▶ **Given task**: Write out exactly the lines from the line with "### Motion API" through the line with "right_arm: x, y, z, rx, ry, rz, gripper", both ends included, and no other line.

-- START Collected data --

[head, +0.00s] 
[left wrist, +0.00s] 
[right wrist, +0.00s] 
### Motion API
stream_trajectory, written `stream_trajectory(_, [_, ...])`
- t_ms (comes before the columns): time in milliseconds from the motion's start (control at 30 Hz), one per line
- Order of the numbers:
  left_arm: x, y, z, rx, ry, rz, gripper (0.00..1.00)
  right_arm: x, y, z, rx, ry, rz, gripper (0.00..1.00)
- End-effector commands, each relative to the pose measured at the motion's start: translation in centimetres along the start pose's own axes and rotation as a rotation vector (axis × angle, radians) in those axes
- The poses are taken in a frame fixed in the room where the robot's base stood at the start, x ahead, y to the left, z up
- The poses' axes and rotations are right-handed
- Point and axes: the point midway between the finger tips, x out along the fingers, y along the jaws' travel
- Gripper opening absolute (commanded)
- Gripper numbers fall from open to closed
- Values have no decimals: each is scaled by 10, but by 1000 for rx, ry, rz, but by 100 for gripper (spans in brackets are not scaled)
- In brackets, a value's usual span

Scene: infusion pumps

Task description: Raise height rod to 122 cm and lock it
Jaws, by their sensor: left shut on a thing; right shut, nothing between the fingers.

-- END Collected data --

▶ **Response for this exercise**:
### Motion API
stream_trajectory, written `stream_trajectory(_, [_, ...])`
- t_ms (comes before the columns): time in milliseconds from the motion's start (control at 30 Hz), one per line
- Order of the numbers:
  left_arm: x, y, z, rx, ry, rz, gripper (0.00..1.00)
  right_arm: x, y, z, rx, ry, rz, gripper (0.00..1.00)

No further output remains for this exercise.